When I started organizing there was little funding for the work. We cobbled our budget together through dues, contributions from neighborhood congregations and businesses, and an occasional grant. It wasn’t easy, but there was an upside. All of the funds were for working on issues people in the community identified. Today, many organizers are hired, not to organize on issues the community selected, but instead to mobilize on issues chosen by someone else – often philanthropy.

If we are to engage a larger base of working-class people we’ll have to upend this formula. The best long-term base-building I’ve witnessed starts with organizing on issues people chose themselves.

In the 90s I moved to Chicago to organize on the west side and be mentored by Shel Trapp, who co-founded National People’s Action. As a young would-be organizer in Indiana, Trapp’s Basics of Organizing was the first writing I’d found that laid out how to actually do the thing. For me, it was revelatory.

Trapp taught us to identify issues you could organize on. We learned to fish, test, and sell. A solid organizer, applying these and other fundamentals can quickly build a base of 30 or so core leaders, put 150-200 people in a room four to six times a year, and deliver a big contingent to larger organizational moments.

We start with fishing. We hit forty or so doors a night to find out what issues will bring people together, and could done through one on one meetings. We are looking for issues that were widely and deeply felt. One without the other will not get it done. An issue that only a handful of people care about will not build much power. An issue that everyone agrees on but no one is passionate about will not spark the energy needed to win.

If while fishing, a number of folks start to name the same problem - rising rents, a failing school, or banks redlining the neighborhood – we likely have a good issue from which to organize.

To confirm this, we test the issues that people named in our fishing. At the door we might say, on the 1700 block a lot of folks are upset about foreclosures. People might respond, “oh yeah, that is a big problem - see that eyesore across the block?”

Once we find an issue or two that are widely and deeply felt, we have a leadership meeting of people we met through fishing and testing to launch our first campaign. The goal of that first meeting is to come to agreement on which issue to move on first.

We then develop a basic power analysis and move to action. Then we sell that issue and action to the broader neighborhood.

This most classic form is listen, test, build agreement, then sell. But it doesn’t always play out that way.

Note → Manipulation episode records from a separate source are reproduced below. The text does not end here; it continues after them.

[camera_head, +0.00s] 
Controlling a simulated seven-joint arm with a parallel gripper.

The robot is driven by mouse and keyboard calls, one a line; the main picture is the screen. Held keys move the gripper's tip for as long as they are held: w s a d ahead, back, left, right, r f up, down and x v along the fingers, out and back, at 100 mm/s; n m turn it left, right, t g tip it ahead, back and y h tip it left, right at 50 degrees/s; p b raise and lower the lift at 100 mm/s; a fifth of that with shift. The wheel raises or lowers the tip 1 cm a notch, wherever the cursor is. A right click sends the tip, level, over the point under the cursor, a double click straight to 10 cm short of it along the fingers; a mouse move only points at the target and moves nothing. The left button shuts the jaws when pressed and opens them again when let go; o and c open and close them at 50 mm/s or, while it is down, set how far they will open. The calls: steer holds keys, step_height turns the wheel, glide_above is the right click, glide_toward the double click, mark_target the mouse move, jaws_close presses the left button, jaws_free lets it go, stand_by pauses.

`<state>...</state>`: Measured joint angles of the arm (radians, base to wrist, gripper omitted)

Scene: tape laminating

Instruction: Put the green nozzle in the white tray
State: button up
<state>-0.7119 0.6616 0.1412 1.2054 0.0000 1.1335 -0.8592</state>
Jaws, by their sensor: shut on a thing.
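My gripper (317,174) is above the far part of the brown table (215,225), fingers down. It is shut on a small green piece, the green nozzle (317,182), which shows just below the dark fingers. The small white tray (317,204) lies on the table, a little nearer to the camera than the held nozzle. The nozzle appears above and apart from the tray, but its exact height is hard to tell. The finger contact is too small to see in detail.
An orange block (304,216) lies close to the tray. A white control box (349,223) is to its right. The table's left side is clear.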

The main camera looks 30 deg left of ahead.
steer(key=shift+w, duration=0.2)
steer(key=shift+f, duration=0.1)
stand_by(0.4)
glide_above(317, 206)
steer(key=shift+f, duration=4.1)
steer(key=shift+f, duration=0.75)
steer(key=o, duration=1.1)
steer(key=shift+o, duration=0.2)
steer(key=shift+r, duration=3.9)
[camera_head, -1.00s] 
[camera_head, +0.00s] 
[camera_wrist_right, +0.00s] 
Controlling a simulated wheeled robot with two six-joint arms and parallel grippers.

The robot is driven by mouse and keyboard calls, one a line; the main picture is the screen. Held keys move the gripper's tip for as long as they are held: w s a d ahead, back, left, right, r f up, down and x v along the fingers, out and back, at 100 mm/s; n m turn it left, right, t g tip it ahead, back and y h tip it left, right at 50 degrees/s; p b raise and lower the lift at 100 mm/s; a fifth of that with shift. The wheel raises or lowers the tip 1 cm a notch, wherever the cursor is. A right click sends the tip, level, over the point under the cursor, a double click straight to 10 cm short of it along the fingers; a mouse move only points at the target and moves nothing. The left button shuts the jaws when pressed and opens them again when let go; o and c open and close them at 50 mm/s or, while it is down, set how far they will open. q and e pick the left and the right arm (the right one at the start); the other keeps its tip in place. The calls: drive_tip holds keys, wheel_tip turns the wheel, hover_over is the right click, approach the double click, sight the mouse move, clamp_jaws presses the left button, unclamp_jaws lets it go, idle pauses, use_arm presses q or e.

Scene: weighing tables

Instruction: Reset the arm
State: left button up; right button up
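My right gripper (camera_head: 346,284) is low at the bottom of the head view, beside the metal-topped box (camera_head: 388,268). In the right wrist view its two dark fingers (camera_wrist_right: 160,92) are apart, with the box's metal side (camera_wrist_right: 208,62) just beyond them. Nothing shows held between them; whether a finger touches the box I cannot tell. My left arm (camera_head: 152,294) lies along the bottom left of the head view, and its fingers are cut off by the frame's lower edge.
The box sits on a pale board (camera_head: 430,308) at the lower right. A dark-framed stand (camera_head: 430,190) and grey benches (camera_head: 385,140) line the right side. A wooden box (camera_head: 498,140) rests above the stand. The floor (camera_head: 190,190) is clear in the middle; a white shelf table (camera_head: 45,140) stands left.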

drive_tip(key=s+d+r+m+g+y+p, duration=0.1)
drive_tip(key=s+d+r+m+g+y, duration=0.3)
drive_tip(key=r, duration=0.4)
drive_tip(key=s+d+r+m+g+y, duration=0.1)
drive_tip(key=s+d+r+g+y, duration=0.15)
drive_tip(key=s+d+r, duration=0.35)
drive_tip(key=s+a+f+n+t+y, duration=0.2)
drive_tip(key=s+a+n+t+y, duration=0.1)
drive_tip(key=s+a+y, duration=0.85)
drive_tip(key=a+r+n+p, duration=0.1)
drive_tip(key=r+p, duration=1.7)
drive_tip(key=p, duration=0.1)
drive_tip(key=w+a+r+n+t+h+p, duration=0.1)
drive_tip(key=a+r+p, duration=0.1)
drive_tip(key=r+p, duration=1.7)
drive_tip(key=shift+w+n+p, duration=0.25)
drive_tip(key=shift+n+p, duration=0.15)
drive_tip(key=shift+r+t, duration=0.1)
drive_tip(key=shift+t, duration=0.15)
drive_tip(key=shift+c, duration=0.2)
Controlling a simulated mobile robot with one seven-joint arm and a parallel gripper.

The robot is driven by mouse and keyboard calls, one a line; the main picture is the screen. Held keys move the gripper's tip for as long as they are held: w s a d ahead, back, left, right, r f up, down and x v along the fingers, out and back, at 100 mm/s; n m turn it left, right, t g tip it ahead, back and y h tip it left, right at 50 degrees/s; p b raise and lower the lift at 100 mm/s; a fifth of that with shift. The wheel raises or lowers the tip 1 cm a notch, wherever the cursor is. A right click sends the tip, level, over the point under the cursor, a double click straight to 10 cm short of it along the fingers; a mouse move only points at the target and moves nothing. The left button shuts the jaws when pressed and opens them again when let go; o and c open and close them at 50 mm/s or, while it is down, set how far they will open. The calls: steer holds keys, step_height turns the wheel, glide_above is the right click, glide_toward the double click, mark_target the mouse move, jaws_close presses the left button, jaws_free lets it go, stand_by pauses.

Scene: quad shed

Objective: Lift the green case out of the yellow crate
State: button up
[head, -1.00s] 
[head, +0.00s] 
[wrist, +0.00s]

Coming up, Trapp was an organizer for the Organization for a Better Austin, on Chicago’s westside. Under the direction of Tom Gaudette, they built one of the toughest organizations in Chicago. A few years into his time there, looking to grow their ranks, Trapp started door-knocking a less organized part of the neighborhood.

He knew the schools were overcrowded, with as many as 75 kids per class. So, he tested school overcrowding. Door after door he got zero traction. He pivoted back to fishing. Then a woman at the door said “you know what we need to deal with? These damn shopping carts!” as she pointed out to a few grocery carts on the sidewalk. Carts from the neighborhood grocery store had been brought home and were littering up the neighborhood.

Trapp thought to himself, “shopping carts?!” But he tested this on the next door and the next. It turned out people were pissed as hell about the damn shopping carts. So, they had a few house meetings and devised a plan to force the grocery manager to keep the carts on the grocery’s property (you’d think this would have already been a priority). They did an action on the grocery store manager and won.

That night they celebrated with a case of beer in a member’s backyard. Feeling newfound confidence, one of the new members said, “You know what we should do next, something about overcrowding at the schools.” Others agreed. After some failed testing, Trapp circled back to listening, organized and delivered on what people wanted, and what they felt ready for. They then went on to win one of the landmark fights for school integration in Chicago.

When Trapp first came around, it wasn’t that people didn’t want to address school overcrowding. People are smart. They were rightly skeptical that some guy knocking on their door about an issue as big as school segregation was likely to lead to change. So they right-sized the first issue. In a sense testing if this organizer could deliver. If the organization couldn’t deliver on shopping carts, it sure as hell couldn’t build the power to win on school integration.

This simple formula of fishing, testing, and selling has proven to be incredibly effective at building a new base of people in short order. The principles apply whether organizing on the doors, through institutions, or in the digital arena. Today, we have more means to apply these principles, but apply them we should.

There can be a tendency these days to look for a shortcut, to skip steps. Over and over we pay the price for this. We are only as strong as the foundation we build, and that foundation is stronger when we listen to the wisdom of the people we seek to organize.

There is more funding for organizing than there has ever been. Let’s move from funding organizations to mobilize, and instead allow the space to organize. We will grow our ranks and build the collective self-confidence needed to succeed in taking on the more systemic fights and actually win.